From Alexander the Great’s Bucephalus to “Galloper Jack” Seely’s Warrior, soldiers and their horses have captured the imagination of artists, poets, historians and just about everybody.  Horses were used in war by every civilization from the Assyrians onwards; some peoples, like the Huns and the Mongols, basing their entire economies on them.  Like the men who rode them, famous horses had their back stories too.  Bucephalus was afraid of his own shadow, one of the conquistador Hernando Cortes’ horses was worshipped as a god; Napoleon’s Marengo was not one but at least forty; Wellington’s Copenhagen nearly kicked the Iron Duke to death.  M J Trow’s talk will give you chapter and verse.

 

 

19th January 2022 via Zoom

Hearing the Word: The Bible, the Prayer Book and Public Worship from Cranmer to 1660

Reverend Canon Dr Judith Maltby, Chaplain, Fellow & Dean of Welfare, Reader in Church History, Corpus Christi College, University of Oxford

 

This lecture explores the performative aspect of the Bible in English in the Long Reformation,

specifically, as a text translated to be read aloud in the context of public worship, and located

within the liturgy of the Book of Common Prayer.  Did early modern laity and clergy understand their ‘hearing the Word’ to be different than private reading or even reading aloud in a domestic or non-church setting?  Prof Judith Maltby, Fellow and Dean of Welfare at Corpus Christi College and Reader in Church History at the University of Oxford, explores that question, particularly in terms of the Prayer Book as, to quote Prof Alec Ryrie, a “bible delivery system”.

 

To receive the Zoom link please contact gillian@rburnett.plus.com

 

 

9th February 2022 via Zoom

Origins of the French Revolution via Zoom

Professor David Andress, University of Portsmouth

 

In attempting to explain how something as apparently unthinkable as the French Revolution could have happened, Europeans were forced to confront their beliefs about the very nature of historical time, and how people and societies moved through it. The competing answers they came up with - from vast impersonal social forces to the subversive activities of deracinated scoundrels - have continued to colour academic, political and public understandings of historical change ever since.  Our lecturer, Prof David Andress has taught at the University of Portsmouth since 1994 and has written widely on the French Revolution and its international contexts.

 

To receive the Zoom link please contact gillian@rburnett.plus.com

 

 

9th March 2022

Jews in the Roman Empire

Dr David Noy, The Open University

Jews were able to flourish despite several failed revolts and the imposition of a special tax, as the remains of their synagogues and burial sites show.  Change occurred under the Christian emperors of the 4th century.  Our lecturer, David Noy has written extensively about Jews in the Roman Empire, particularly at Rome and in Italy.

 

13th April 2022

The Great Exhibition 1851

Dr Eleanor Quince, University of Southampton

This talk explores the origins, staging and legacy of the Great Exhibition of the Works of Industry of All Nations, a fabulously extravagant international exhibition which took place in Hyde Park, London, from 1st May to 11th October, 1851.  It was arguably the greatest of a series of international ‘expositions’ run throughout the nineteenth century, celebrating scientific and technological innovation, design aesthetic and the might of manufacturing.  Our lecturer, Dr Eleanor Quince is a historian of modern Britain at the University of Southampton with an interest in cultural and object history.  

 

UPDATE

The planned venue is no longer available. Instead of the Riverside, we will be meeting at The Parish Centre, 6 Town Lane, Newport PO13 1JU.

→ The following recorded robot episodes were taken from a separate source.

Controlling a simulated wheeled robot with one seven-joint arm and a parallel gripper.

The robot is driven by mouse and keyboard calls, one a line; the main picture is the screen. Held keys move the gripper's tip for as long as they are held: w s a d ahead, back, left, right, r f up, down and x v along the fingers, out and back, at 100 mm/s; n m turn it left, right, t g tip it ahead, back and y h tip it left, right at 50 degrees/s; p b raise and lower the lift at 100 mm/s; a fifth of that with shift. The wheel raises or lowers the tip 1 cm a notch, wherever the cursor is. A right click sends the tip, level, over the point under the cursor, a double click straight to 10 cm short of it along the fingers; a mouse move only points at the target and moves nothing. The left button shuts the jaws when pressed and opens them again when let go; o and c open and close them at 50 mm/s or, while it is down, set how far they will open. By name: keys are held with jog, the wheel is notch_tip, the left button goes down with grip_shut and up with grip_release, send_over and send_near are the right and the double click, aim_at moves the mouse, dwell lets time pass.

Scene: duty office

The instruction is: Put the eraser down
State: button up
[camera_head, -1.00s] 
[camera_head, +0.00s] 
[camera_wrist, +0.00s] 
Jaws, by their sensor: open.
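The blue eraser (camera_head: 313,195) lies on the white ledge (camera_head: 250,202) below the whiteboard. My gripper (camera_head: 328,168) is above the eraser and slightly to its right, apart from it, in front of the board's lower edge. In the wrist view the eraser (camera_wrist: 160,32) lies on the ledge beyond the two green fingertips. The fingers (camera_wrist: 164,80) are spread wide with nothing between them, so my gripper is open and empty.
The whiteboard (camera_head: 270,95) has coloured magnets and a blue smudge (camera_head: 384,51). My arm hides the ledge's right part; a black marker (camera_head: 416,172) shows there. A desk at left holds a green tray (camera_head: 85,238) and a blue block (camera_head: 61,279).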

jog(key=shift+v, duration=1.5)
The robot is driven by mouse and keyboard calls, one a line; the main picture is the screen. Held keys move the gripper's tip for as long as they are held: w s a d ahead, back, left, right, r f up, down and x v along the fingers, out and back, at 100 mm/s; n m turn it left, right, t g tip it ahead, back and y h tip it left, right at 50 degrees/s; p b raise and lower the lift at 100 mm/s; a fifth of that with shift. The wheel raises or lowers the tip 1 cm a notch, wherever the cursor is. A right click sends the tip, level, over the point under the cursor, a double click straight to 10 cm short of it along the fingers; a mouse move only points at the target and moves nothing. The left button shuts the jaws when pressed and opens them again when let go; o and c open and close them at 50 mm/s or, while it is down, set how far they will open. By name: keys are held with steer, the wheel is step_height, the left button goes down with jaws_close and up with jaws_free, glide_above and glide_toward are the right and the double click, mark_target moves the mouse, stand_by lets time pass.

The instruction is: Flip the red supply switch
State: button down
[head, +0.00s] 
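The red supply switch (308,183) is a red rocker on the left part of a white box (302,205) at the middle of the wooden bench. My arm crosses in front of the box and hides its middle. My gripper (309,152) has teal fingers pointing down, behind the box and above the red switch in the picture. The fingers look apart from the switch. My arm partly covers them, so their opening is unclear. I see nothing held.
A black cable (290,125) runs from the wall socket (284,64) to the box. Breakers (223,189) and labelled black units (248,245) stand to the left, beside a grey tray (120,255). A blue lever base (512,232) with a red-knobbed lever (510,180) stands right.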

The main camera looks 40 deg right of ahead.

Doors open at 7 for a 7.30 start. Street parking is available but please remember to pay £1 for an evening parking ticket.

 

 

6th May 2022, 7.30pm

At Ryde School, Queens Road, RYDE, IW PO33 3BE

 

The Real Wolf Hall: the rise and fall of Thomas Cromwell

Dr Tracy Borman, Historic Royal Palaces

 

Thomas Cromwell is known to millions as the leading character in Hilary Mantel's bestselling trilogy. But who was the real Cromwell? With new insights into Cromwell's character, his family life and relationship with Henry VIII and his court, author and historian Tracy Borman reveals the life, loves and legacy of the man who changed the shape of England forever. The talk will be based on her Sunday Times bestseller, Thomas Cromwell: the untold story of Henry VIII’s most faithful servant.